If we aren't able to build places by reducing VMT, then whats the point? Building good looking internally walkable places is nice but really at the end of the day there is a reason for building it if you have to drive to get anywhere outside of the community? Without metrics or final purpose, we don't know what we're doing. Some like Andres Duany say that its all about providing happiness. But in reality there are many people out there who are happy with their freeways and huge gas guzzling SUVs.

Jan Gehl, who was responsible for bike and pedestrian renaissances in Melbourne and Copenhagen has a simple metric that destroys any argument against his improvements. Pedestrian counts. In fact he rebuked some store owners who said that they were slowly fading due to reduced auto access. He was able to prove that they were getting much increased pedestrian activity in front of the store by before and after counts.

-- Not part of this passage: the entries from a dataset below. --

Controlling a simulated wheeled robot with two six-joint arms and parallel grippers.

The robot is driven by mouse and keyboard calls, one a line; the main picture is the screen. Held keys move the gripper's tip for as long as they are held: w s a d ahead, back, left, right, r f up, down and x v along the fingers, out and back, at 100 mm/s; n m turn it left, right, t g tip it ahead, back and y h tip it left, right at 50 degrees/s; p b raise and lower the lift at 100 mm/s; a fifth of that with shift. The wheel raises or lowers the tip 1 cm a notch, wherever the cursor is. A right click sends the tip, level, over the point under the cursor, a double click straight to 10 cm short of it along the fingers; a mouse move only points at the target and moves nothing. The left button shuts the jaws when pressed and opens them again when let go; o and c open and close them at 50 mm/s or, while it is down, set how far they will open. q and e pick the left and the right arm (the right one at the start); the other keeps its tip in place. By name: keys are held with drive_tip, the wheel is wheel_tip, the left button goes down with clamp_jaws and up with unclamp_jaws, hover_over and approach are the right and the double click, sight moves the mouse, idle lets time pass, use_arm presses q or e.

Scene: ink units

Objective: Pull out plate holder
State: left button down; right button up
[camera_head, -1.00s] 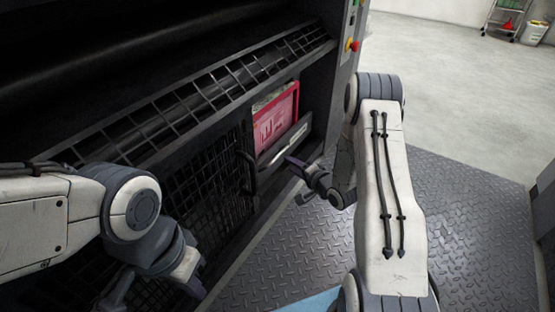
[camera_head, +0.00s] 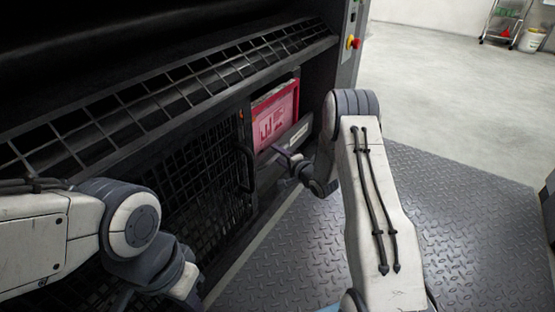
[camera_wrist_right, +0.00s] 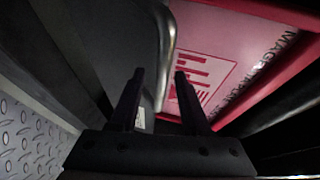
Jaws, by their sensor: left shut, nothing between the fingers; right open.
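The plate holder shows as a grey metal front panel (camera_head: 297,131) low in an opening of the dark machine. A red-framed pink plate (camera_head: 275,118) with printed markings stands behind it. In the right wrist view the panel's rounded metal edge (camera_wrist_right: 166,50) and the red plate (camera_wrist_right: 225,60) lie just ahead of the fingers. My right gripper (camera_head: 281,152) is open at the panel's front; its fingers (camera_wrist_right: 160,95) stand on either side of the edge in that view. Contact cannot be told. My left gripper (camera_head: 120,300) is shut and empty at the lower left, partly cut off.
A black mesh door (camera_head: 200,180) with a curved handle (camera_head: 246,168) is left of the opening. A slatted rack (camera_head: 170,90) runs above. An emergency button (camera_head: 354,43) is on the machine's side post. The tread-plate floor (camera_head: 470,220) is open at right.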

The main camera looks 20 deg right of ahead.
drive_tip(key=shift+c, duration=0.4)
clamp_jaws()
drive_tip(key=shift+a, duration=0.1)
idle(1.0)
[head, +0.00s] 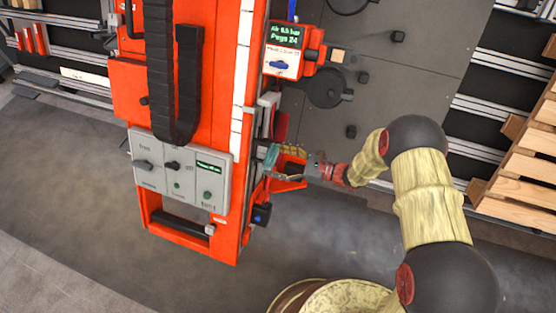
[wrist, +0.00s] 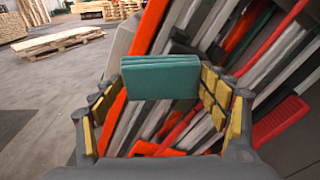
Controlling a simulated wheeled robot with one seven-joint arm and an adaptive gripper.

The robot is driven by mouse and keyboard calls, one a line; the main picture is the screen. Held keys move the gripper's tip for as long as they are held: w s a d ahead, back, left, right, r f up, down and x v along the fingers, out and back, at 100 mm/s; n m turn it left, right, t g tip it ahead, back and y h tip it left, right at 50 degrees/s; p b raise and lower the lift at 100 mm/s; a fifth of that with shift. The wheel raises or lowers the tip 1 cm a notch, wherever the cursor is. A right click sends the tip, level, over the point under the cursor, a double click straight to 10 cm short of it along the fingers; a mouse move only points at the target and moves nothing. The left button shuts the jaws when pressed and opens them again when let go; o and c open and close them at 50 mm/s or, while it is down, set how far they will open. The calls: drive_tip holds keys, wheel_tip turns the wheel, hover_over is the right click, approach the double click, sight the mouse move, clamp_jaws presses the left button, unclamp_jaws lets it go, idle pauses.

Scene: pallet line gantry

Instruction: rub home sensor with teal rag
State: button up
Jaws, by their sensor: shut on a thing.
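The teal rag (wrist: 160,77) is a folded pad, held level between the yellow-padded fingers of my gripper (wrist: 157,86) in the wrist view. In the head view the rag (head: 271,156) shows as a small teal patch at the tip of my gripper (head: 284,160), close to the right edge of the orange gantry column (head: 222,236). I cannot tell whether the rag touches anything there. I cannot clearly pick out the home sensor; a small dark box with a blue face (head: 261,215) sits on the column's edge below my gripper.
A grey control panel (head: 180,172) with knobs is on the column's front. A red air unit (head: 284,62) with a display sits above my gripper. Wooden pallets (head: 522,165) stand at the right. Grey floor (head: 70,160) is clear at the left.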

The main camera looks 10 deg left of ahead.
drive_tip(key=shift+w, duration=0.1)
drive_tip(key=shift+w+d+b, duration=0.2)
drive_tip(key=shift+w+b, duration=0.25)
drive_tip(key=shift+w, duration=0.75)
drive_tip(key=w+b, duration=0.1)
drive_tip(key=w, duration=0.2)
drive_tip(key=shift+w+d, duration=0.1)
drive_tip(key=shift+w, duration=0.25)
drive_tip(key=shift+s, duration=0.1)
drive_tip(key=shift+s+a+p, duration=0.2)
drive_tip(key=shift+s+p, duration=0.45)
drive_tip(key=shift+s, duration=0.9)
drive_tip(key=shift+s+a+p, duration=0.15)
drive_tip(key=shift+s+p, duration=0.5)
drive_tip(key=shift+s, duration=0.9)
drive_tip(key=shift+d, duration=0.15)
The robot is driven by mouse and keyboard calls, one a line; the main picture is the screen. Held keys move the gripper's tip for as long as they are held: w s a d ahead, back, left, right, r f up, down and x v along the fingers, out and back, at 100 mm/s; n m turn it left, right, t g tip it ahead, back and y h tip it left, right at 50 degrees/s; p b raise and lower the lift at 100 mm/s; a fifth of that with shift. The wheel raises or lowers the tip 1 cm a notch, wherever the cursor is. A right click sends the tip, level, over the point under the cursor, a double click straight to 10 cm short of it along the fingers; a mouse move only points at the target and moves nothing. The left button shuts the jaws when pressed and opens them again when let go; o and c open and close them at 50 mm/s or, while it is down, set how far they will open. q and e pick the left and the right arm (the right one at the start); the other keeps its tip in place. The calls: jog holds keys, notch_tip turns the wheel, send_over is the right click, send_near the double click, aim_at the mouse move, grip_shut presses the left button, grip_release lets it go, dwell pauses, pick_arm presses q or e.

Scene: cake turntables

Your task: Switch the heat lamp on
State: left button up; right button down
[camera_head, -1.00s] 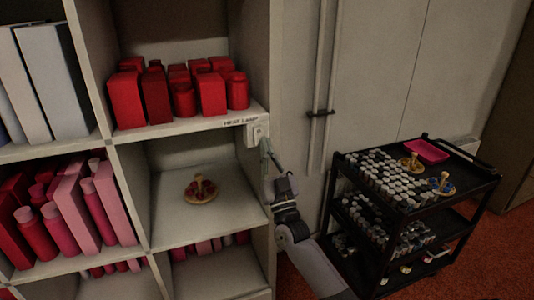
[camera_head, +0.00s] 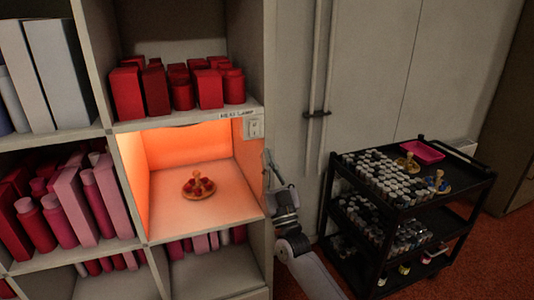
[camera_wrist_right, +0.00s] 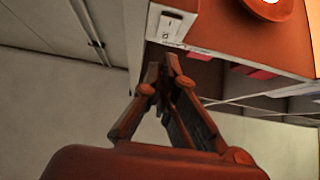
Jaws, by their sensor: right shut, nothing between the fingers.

So if we are going to build transit and build communities that reduce the autocentricity that begets sprawl, then we need to measure the effects. Else we are no better than other ideologues that state their ideas are right, without proof to back it up. I believe that we need to measure New Urbanism to make sure its working, and by working I mean reducing VMT because if we can't do that, its just walkable sprawl.

Monday, April 7, 2008

Congestion Pricing Dies on the Vine

I have to say that even though I wanted this plan because it would have proven the benefits of transit over cars, there is a very small piece of me that is glad that Mary Peters got the shaft. This money came off the backs small bus agencies around the country and that should not be tolerated. People that depend on transit the most were paying for these pilot projects. Not that the idea didn't have merit, but if you're going to play with money, why not take it out of the ginormous highway fund instead of the bus fund.

Eric says it best, New York just approved a citywide parking lot.